The Definitions of Sine and Cosine - Problem 1 4,846 views

I want to talk about some special values of sine and cosine; they’re called the unit circle definitions of sine and cosine. If you have a unit circle drawn and an angle drawn in standard position then the coordinates of this point P, x and y and the cosine and sine of angle theta. So x equals cosine theta and y equals sine theta.

In this problem I want to evaluate sine and cosine at what I call the quadrantal angles. Zero pi over 2, pi, 3 pi over 2 and 2 pi and there are lots of others but I particularly want to do the quadrantal angles between zero and 2 pi because they are really useful in graphing sine and cosine later on.

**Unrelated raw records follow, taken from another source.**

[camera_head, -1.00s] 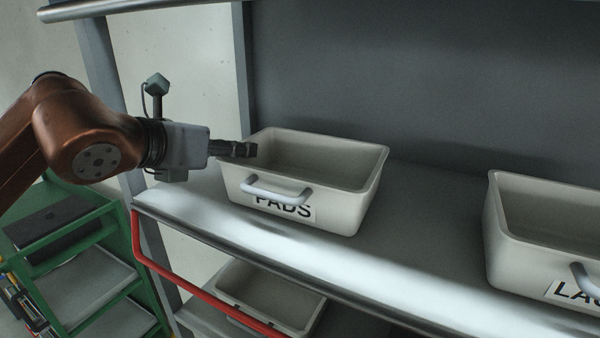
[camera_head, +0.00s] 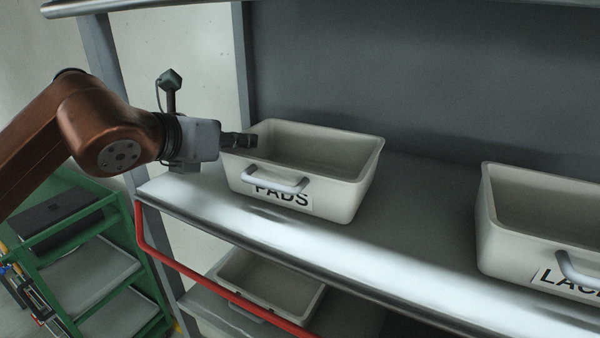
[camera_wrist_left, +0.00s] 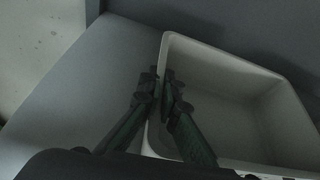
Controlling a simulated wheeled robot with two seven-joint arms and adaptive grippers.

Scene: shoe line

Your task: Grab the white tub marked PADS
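The white tub marked PADS (camera_head: 345,197) stands upright on the grey shelf, its label and pale handle facing the front. The wrist view shows its rim and inside (camera_wrist_left: 222,70). My left gripper (camera_head: 240,141) is at the tub's left wall. In the wrist view the left gripper's fingers (camera_wrist_left: 160,84) straddle that wall, one outside and one inside, drawn close together on it. The tub looks empty where its inside shows. My right gripper is in neither view.
A second white tub, with a partly cut-off label starting LAC (camera_head: 500,246), stands to the right on the shelf (camera_head: 408,255). A lower tub (camera_head: 232,275) sits behind a red rail (camera_head: 185,268). A grey post (camera_head: 242,65) and a green rack (camera_head: 140,257) are at the left.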

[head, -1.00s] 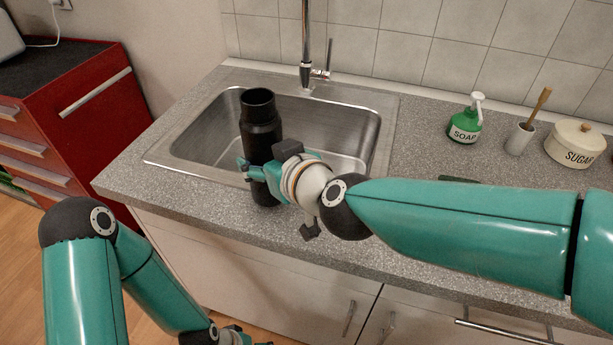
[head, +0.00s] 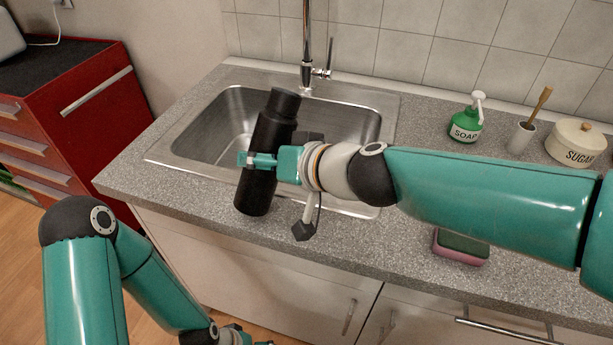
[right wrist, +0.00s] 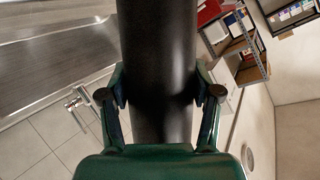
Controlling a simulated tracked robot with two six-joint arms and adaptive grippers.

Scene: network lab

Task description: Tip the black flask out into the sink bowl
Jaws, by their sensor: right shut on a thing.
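The black flask (head: 273,132) is held by my right gripper (head: 258,161) at the front edge of the sink. It is tilted, its narrower mouth end leaning away toward the back and right. In the right wrist view, the fingers (right wrist: 161,97) close on both sides of the dark flask body (right wrist: 158,60). The steel sink bowl (head: 217,122) lies behind and beside the flask, with part of it hidden by flask and arm. My left gripper (head: 238,338) is low at the bottom edge, below the counter and partly cut off; its fingers are not clear.
A tall faucet (head: 306,50) stands behind the bowl. A red cabinet (head: 95,110) stands at left.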

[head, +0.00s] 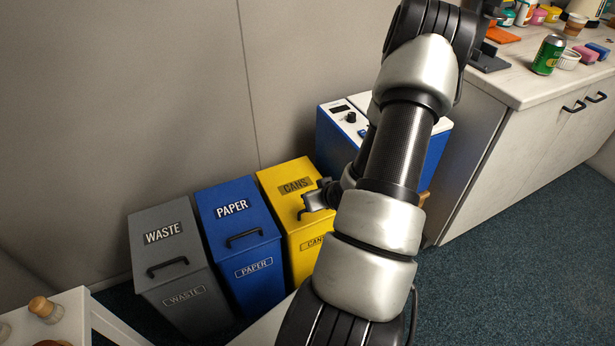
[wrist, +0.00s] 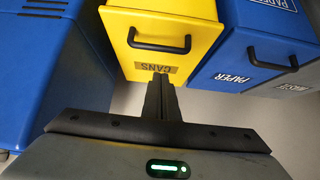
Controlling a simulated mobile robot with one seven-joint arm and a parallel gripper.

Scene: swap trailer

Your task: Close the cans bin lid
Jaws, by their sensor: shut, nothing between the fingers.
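The yellow cans bin (head: 299,258) stands at the right end of a row of three bins. Its sloped lid (head: 283,176), labelled CANS, lies down on the bin, and I see no open gap. My gripper (head: 306,211) is at the lid's front right edge, partly hiding it, and my arm covers the bin's right side. In the wrist view, my gripper (wrist: 160,78) is shut and empty. Its fingertips are in front of the CANS label of the yellow bin (wrist: 200,20), below the black handle (wrist: 158,45). I cannot tell whether they touch it.
The blue paper bin (head: 250,285) and grey waste bin (head: 185,300) stand to the left with lids down. A blue and white machine (head: 338,140) stands to the right, behind my arm. A counter (head: 520,85) holds several items. A white surface (head: 60,318) is at the lower left.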

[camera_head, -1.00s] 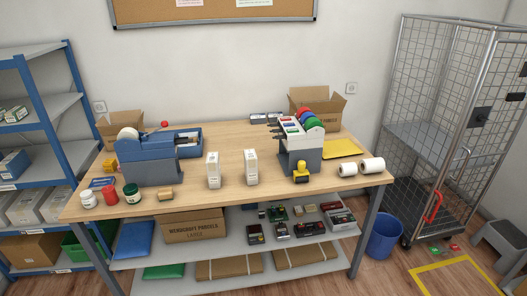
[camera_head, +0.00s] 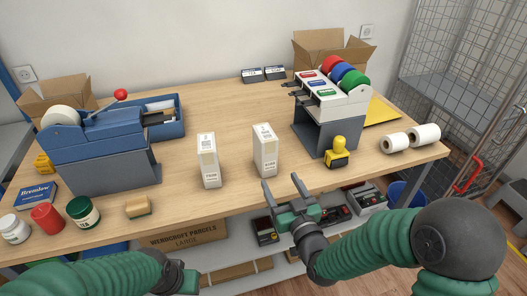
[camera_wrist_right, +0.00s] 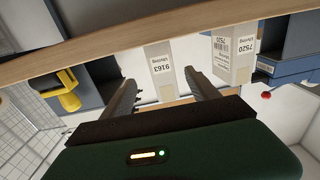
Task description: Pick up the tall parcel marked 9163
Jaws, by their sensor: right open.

First of all, the angle I’ve got shown here looks like pi over 2 and remember pi is 180 degrees so pi over 2 is 90 degrees. But I want to start with theta equals zero and when theta equals zero, point P is going to be right here a the point (1,0) an so if x is 1 ad y is zero, then cosine of zero is 1 and sine of zero is zero. Let me fill that in on my table.

Now let’s do the situation that’s depicted, if theta is pi over 2, then the coordinates at this point are going to be (0,1). X will be zero and y will be 1. So the cosine of pi over 2 will be zero and the sine of pi over 2 will be 1.

At pi, point P is down here. So the x coordinate is going to be negative 1, y will be zero. And its cosine is negative 1, sine is zero. 3 times pi over 2, that 3 times 90 degrees so we’re down here at this point. The coordinates are zero, negative 1, so cosine is zero, sine is negative 1.

Finally all the way around, 2 pi radians bring me back to here, coordinates are again (1,0) so cosine of 2 pi is 1, sine of 2 pi is zero. We’re right back where we started. You can kind of see that as you keep advancing, sine and cosine are going to repeat their values over and over again. Their periodic functions and they repeat themselves every 2 pi. We’ll talk more about this later.

But anyway these values I have in my table are very, very important for graphing the sine and cosine functions as we’ll see later and so you want to make sure that you’re familiar with them or at least if you draw this picture, make sure that you can arrive at the values for sine and cosine of the quadrantal angles very quickly.